Records of robot episodes:
:::::

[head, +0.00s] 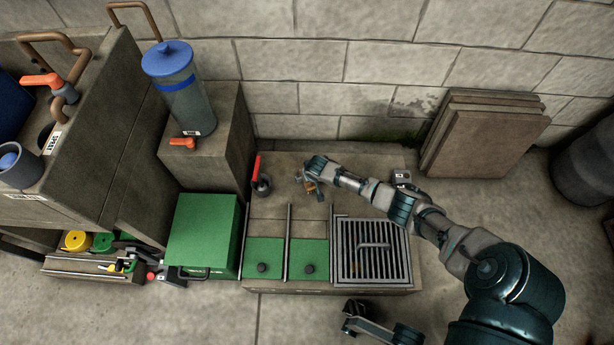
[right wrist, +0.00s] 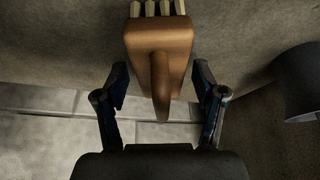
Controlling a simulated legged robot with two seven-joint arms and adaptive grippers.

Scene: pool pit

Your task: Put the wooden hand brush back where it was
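The wooden hand brush (head: 312,189) is orange-brown with pale bristles. In the head view it is small, at my right gripper (head: 308,182), above the back part of the low concrete slab (head: 285,208).
On the slab are a red-handled item (head: 258,178), green panels (head: 264,258) and a metal grate (head: 374,252). A green box (head: 202,232) and a block bearing a blue-lidded canister (head: 180,88) stand left. Stacked boards (head: 485,138) lean on the wall; a dark barrel (head: 585,165) stands right.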

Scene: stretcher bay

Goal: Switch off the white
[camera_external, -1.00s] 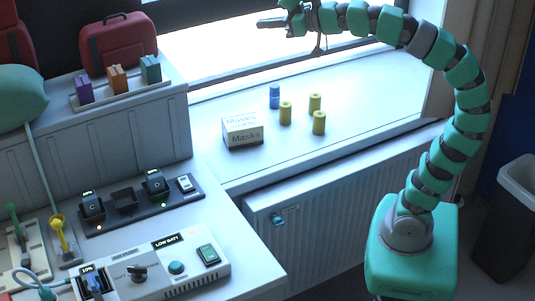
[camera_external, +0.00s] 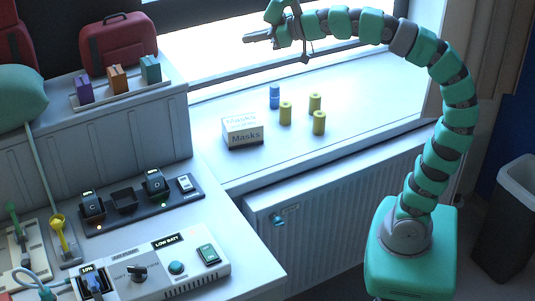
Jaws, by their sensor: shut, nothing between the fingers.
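A white console (camera_external: 135,262) stands on the counter at the lower left, with a "LOW BATT" display (camera_external: 167,241). I cannot tell the switches' positions. My gripper (camera_external: 250,38) is shut and empty, high in front of the window, well away from the console and the strip.
A masks box (camera_external: 243,131), a blue cylinder (camera_external: 274,96) and several yellow cylinders (camera_external: 319,123) stand on the windowsill. Coloured boxes (camera_external: 116,78) and a red case (camera_external: 119,42) are on the raised ledge. A radiator (camera_external: 330,215) is below the sill.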

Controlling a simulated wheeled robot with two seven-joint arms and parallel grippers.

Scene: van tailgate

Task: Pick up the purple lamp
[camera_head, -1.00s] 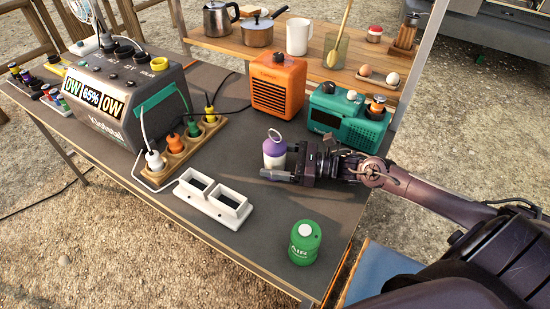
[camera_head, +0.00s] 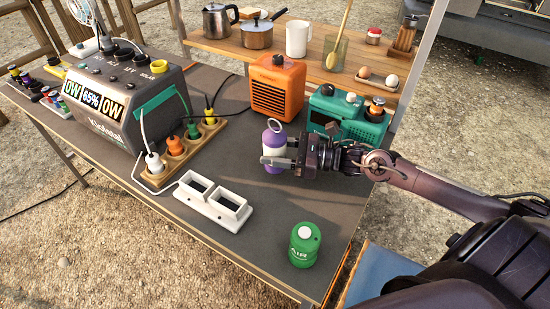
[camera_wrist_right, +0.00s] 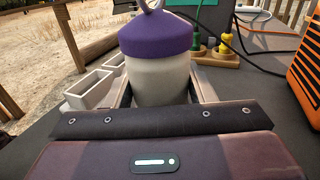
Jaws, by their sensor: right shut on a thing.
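The purple lamp (camera_head: 274,139) has a purple cap with a ring on top and a pale body. It stands upright near the middle of the dark table. My right gripper (camera_head: 277,163) comes from the right and is shut around its body. In the right wrist view the lamp's purple cap (camera_wrist_right: 155,36) and pale body (camera_wrist_right: 160,80) sit between my two fingers. I cannot tell whether its base touches the table. My left gripper is not in view.
An orange heater (camera_head: 278,86) and a teal radio (camera_head: 345,116) stand behind the lamp. A white two-opening holder (camera_head: 213,206) lies to the left, and a green canister (camera_head: 305,245) stands in front. A power station (camera_head: 120,95) and plug strip (camera_head: 183,150) are further left.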

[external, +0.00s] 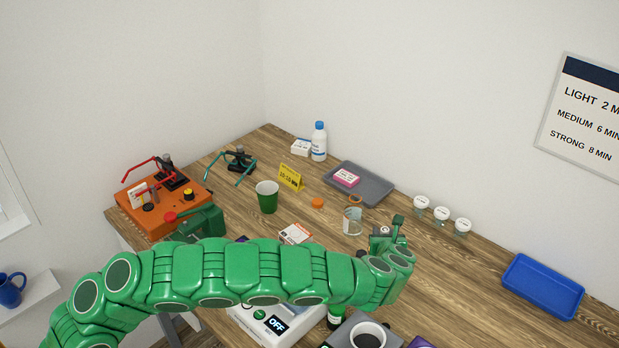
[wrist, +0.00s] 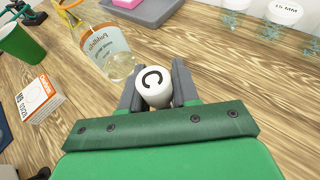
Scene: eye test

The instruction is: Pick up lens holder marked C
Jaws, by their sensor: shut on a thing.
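The lens holder marked C (wrist: 153,95) is a white round piece with a black C on its top, seen in the wrist view. My gripper (wrist: 155,82) is shut on it, with one dark grey finger on each side. The holder's lower part is hidden, and I cannot tell whether it touches the table. In the external view my gripper (external: 386,236) is over the right part of the wooden table (external: 455,275), and the holder is too small to make out clearly.
A labelled glass beaker (external: 352,222) stands close to my gripper. Several white-lidded jars, one here (external: 441,213), stand to the right. A grey tray (external: 376,187) with a pink box is behind, and a blue tray (external: 543,287) is far right. A green cup (external: 267,197) stands left.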

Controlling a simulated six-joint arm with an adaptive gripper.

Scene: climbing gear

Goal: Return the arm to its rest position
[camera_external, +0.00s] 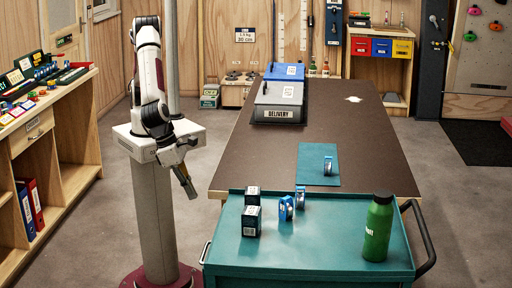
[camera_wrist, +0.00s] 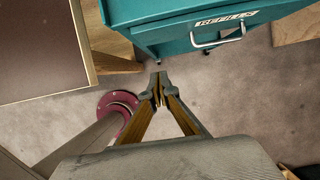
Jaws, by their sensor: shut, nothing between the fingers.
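My gripper (camera_external: 190,191) hangs pointing down beside my white pedestal in the external view, left of the table and the teal cart. The arm is folded close above its base. In the wrist view my gripper (camera_wrist: 158,88) is shut with its fingertips together and nothing between them. Bare floor shows beneath the fingertips.
The teal cart (camera_external: 310,265) carries dark boxes (camera_external: 251,221), blue rolls (camera_external: 286,208) and a green bottle (camera_external: 378,228). The brown table (camera_external: 340,115) holds a teal mat (camera_external: 312,178) and a grey delivery bin (camera_external: 279,101). A wooden shelf (camera_external: 75,150) stands left; floor between is clear.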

:::::

— Exercise requirements —
Restate, line by line and word for word, everything from the top of the material through the line that contains "Scene: pool pit". Leave pictures out.

— Answer to this problem —
[head, +0.00s] 
[right wrist, +0.00s] 
Controlling a simulated legged robot with two seven-joint arms and adaptive grippers.

Scene: pool pit

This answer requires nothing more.